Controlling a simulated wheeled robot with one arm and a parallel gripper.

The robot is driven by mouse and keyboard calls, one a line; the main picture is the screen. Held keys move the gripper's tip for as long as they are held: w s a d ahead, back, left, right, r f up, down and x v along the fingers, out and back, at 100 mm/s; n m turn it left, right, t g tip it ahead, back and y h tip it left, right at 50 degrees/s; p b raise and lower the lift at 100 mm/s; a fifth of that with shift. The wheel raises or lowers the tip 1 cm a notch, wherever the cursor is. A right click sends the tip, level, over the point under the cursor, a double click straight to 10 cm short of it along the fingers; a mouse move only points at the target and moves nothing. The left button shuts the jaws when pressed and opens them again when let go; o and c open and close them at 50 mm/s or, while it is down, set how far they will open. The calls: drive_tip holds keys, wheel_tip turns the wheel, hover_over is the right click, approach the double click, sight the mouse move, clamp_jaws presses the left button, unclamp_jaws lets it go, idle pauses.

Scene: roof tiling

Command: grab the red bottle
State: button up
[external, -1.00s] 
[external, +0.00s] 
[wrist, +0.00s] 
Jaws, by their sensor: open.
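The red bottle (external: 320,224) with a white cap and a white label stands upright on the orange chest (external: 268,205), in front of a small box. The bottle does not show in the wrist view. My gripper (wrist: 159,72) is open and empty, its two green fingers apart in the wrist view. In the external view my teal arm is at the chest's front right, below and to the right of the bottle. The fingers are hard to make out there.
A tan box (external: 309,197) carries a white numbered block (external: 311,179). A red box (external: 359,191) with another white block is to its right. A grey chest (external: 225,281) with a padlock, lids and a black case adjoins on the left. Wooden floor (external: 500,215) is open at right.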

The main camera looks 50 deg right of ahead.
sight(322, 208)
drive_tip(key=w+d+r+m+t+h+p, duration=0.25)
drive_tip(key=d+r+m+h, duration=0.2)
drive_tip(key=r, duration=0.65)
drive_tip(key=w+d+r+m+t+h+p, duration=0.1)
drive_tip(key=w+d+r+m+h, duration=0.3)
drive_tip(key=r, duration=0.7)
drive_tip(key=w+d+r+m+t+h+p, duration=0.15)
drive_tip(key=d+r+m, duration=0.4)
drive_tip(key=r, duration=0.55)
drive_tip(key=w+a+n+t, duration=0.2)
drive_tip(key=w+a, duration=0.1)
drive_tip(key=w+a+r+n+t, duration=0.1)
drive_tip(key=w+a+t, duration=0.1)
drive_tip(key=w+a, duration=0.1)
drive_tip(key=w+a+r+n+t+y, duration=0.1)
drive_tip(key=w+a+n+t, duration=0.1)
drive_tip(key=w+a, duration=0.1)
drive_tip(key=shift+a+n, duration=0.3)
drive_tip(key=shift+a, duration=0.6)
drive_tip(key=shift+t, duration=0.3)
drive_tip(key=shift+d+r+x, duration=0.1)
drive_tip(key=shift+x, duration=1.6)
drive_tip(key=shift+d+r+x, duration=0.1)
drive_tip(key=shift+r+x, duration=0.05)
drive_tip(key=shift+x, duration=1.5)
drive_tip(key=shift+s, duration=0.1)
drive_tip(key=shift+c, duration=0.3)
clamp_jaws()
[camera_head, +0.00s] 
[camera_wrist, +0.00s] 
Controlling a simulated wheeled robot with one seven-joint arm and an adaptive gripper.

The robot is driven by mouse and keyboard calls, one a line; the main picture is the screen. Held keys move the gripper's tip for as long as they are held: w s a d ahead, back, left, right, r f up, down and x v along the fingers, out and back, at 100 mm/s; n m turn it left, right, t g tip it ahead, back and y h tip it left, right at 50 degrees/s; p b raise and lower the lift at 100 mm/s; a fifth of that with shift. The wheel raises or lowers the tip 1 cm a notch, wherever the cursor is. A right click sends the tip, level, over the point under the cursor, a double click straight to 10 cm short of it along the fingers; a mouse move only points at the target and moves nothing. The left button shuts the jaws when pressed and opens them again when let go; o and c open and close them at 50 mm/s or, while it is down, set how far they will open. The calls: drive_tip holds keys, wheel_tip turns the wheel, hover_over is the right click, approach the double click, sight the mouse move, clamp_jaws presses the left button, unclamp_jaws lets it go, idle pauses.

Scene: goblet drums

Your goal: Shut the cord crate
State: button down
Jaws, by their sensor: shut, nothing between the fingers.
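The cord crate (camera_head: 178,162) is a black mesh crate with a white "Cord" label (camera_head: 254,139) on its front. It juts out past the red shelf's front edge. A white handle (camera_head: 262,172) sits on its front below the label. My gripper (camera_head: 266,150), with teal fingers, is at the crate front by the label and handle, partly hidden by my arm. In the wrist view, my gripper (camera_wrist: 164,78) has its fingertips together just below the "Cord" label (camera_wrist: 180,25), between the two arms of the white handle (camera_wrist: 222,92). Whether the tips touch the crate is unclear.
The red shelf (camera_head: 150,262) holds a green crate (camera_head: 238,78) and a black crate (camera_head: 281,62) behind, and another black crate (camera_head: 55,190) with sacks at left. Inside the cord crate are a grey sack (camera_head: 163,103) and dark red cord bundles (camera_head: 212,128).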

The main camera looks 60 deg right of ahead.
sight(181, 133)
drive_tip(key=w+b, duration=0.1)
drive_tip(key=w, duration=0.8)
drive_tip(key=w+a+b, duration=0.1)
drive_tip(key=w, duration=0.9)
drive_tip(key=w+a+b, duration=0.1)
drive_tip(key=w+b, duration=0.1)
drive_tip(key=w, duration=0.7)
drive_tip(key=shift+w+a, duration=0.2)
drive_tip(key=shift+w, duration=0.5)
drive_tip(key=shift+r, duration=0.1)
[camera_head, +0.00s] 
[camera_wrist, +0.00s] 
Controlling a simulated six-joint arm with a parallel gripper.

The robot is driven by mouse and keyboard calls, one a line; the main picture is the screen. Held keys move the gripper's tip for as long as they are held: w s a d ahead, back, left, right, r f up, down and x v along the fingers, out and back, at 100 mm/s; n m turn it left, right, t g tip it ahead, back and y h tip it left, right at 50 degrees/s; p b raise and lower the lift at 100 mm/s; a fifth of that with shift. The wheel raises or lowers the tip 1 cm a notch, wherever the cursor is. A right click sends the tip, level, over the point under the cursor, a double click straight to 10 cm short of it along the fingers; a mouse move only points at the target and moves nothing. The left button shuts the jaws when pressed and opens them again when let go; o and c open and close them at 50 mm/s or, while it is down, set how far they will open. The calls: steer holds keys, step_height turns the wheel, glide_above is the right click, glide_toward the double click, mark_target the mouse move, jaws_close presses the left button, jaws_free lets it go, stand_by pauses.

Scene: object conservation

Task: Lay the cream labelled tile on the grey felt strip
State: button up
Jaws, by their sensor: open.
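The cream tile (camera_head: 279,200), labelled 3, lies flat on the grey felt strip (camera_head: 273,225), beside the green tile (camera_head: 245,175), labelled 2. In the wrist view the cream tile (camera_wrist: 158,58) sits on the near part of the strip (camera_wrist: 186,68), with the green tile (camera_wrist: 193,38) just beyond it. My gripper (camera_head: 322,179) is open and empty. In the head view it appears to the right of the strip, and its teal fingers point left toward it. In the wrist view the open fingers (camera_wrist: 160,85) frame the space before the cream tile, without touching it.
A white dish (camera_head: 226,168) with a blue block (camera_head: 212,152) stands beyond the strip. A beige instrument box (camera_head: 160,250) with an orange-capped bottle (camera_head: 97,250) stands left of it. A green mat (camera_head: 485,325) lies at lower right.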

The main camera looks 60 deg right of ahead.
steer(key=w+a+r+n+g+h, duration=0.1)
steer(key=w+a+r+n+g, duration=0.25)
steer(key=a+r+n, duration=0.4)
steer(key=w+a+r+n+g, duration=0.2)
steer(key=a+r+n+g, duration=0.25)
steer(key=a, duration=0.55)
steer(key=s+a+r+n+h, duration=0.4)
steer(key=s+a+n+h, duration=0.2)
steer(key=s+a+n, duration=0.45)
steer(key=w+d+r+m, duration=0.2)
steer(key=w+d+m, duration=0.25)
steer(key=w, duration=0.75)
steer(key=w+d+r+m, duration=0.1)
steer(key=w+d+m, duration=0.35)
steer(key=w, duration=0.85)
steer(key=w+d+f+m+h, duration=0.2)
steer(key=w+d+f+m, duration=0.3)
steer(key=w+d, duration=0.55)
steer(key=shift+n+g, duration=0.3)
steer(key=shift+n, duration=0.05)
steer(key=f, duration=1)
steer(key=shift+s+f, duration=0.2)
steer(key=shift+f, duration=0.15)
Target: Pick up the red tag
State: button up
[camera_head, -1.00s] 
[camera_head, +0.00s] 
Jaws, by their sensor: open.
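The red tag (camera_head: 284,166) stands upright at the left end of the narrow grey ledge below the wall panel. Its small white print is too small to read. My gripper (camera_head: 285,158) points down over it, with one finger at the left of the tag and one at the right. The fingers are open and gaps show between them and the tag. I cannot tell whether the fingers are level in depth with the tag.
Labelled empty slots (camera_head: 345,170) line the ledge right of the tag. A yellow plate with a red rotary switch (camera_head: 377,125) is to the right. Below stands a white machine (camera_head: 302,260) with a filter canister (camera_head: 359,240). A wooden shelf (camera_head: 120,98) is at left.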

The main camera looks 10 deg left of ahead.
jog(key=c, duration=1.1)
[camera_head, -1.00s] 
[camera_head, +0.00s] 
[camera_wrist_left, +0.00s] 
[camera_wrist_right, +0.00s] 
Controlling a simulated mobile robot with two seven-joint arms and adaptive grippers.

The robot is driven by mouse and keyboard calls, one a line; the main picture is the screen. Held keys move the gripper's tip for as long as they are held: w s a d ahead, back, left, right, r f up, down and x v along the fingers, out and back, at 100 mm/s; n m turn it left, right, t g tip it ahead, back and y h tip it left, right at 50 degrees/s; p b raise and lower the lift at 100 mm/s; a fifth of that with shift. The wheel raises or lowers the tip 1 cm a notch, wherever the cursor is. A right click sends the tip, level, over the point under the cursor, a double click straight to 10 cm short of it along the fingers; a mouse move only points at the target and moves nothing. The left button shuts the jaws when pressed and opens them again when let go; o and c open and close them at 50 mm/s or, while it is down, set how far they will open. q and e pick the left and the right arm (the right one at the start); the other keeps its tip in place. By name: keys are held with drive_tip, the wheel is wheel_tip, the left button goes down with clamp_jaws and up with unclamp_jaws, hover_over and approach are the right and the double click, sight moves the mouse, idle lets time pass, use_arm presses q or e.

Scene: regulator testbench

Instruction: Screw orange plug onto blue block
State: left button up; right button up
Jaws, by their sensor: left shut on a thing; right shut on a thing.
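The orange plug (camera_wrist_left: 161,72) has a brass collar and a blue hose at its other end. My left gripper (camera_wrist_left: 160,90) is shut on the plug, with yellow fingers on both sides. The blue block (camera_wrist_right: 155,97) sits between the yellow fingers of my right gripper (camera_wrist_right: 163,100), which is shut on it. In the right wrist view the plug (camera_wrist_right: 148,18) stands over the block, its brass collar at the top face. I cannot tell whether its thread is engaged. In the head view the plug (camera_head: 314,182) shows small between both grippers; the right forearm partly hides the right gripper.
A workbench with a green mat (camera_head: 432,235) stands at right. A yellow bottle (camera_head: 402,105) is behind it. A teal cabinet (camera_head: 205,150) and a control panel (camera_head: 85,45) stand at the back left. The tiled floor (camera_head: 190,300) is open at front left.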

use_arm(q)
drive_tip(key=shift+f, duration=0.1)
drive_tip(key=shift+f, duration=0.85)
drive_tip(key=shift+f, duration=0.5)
++++++++++
**Problem**. Within the listing, how many lines hold the word "simulated"? Only the number is to be given.

**Solved exercise**. 4